That’s what Ralph Kinney Bennett says. For the good ones, at least:
It’s precisely because good journalism is hard that I love bloggers.
They are always ready to pounce. Whether you’re CBS News or the Daily Bugle, they will not let you get by on the cheap. They teach you by their native wisdom. They teach you by their ignorance.
They can be immensely unfair and incredibly stupid. They open up new vistas for you and force you to consider sometimes cockeyed perspectives that end up giving you more perspective.
They bring the world to a screen right in front of your eyes — in all its uncouth, elegant, raw, funny, revolting, thoughtful, partisan, passionate, tedious, upsetting, amazing, predictable, biased, sordid, elemental, ethereal, exhaustive, cynical, hopeful, delightful, excruciating variety.
And they are providing a venue for some thoughtful, fresh, clever writers who otherwise might have taken a while to find their way into print.
Pompous journalists are disdainful of blogs because they feel threatened by them.
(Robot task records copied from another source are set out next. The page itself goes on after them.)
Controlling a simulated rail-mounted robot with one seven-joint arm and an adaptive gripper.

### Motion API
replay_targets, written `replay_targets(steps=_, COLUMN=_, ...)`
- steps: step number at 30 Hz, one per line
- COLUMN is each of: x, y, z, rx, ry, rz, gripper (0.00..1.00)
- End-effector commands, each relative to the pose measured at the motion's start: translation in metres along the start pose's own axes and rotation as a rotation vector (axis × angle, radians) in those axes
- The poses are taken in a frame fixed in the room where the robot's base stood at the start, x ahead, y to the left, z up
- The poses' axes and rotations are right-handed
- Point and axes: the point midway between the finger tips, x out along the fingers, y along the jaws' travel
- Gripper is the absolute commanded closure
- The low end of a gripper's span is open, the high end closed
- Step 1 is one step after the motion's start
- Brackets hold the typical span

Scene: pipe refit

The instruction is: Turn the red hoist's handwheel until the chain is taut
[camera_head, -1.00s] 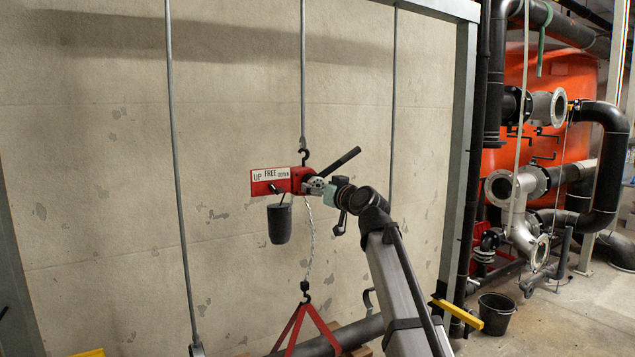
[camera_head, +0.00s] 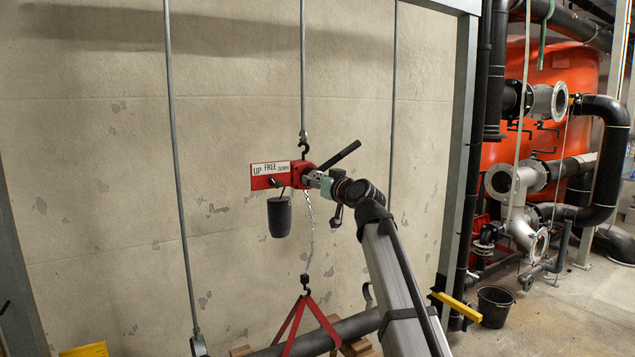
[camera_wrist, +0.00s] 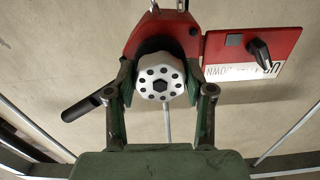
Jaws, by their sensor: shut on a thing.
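The red hoist (camera_head: 301,172) hangs by its top hook from a rod in front of the wall. It also shows in the wrist view (camera_wrist: 147,32). Its handwheel (camera_wrist: 161,77) is a pale round knob with dark holes, seen face-on. My gripper (camera_wrist: 162,82) is shut on the handwheel, one finger at each side; in the head view my gripper (camera_head: 318,180) meets the hoist's right side. A black lever (camera_head: 340,155) sticks out up and right.
A dark pipe (camera_head: 330,338) lies in the slings, near wooden blocks (camera_head: 358,347). A dark chain bag (camera_head: 279,216) hangs under the hoist. The label plate (camera_head: 270,168) reads UP, FREE, DOWN. A bucket (camera_head: 495,306) and pipework stand at the right.

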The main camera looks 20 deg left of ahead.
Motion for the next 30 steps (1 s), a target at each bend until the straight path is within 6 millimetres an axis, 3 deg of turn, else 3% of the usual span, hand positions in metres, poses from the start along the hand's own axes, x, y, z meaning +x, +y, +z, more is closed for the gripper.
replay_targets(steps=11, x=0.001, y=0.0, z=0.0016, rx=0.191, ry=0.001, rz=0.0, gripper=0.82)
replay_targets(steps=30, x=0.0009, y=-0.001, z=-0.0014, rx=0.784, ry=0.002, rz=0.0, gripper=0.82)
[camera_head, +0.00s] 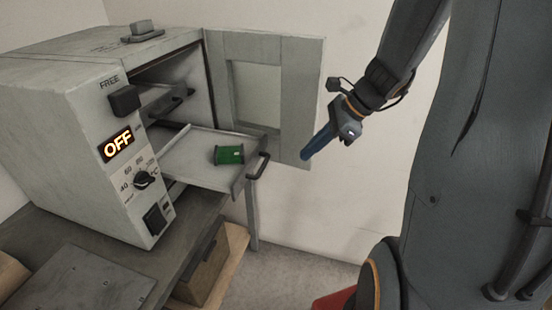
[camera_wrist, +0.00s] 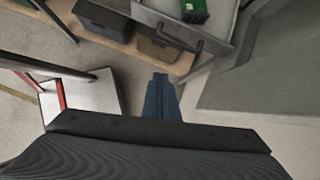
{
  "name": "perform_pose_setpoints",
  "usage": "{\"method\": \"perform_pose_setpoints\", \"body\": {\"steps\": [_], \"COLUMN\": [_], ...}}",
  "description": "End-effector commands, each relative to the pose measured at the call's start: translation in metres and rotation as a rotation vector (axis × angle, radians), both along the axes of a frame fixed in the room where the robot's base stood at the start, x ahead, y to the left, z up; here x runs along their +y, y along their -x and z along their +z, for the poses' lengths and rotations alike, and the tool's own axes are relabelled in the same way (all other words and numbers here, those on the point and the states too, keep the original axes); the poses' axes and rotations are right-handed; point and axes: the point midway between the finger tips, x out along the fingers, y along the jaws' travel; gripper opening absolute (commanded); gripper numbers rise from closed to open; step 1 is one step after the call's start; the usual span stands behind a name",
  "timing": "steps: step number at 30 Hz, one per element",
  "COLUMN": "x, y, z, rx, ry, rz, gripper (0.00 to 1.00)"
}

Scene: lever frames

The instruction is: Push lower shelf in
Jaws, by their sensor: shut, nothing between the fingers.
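The lower shelf (camera_head: 190,158) is a grey tray pulled out of a grey oven (camera_head: 60,110), whose door (camera_head: 300,90) stands wide open. A dark handle (camera_head: 259,166) is on the tray's front edge, and a green spool (camera_head: 229,155) lies on the tray. In the wrist view the tray's handle (camera_wrist: 180,40) and the green spool (camera_wrist: 194,10) show at the top. My gripper (camera_head: 307,154) has blue fingers, shut and empty, in the air to the right of the handle and apart from it. The fingers also show in the wrist view (camera_wrist: 161,82).
An upper shelf with its own handle (camera_head: 176,98) sits inside the oven. The oven stands on a dark bench (camera_head: 100,245) with bins below (camera_head: 205,265). The open door is close behind my gripper. Bare floor (camera_head: 290,270) lies below.

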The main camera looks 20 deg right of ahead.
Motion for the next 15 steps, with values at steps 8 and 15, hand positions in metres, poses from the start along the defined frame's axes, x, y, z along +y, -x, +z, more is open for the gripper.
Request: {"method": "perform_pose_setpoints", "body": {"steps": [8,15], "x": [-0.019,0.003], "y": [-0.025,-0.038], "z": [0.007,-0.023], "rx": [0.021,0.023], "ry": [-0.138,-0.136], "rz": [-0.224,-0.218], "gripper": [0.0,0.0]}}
They are like members of the Raccoon Lodge and the bloggers just barreled into the ritual room and tore open the curtains and they all look slightly ridiculous in their epaulets and tin pot hats and braided swallowtail coats.
Also, this:
The unmasking of “the li’l Injun that could” set me to thinking. Can you imagine what a job freewheeling bloggers would have done on Adolf Hitler as he was on his “way up?”
Or (not that I’m making any comparisons here) Bill Clinton?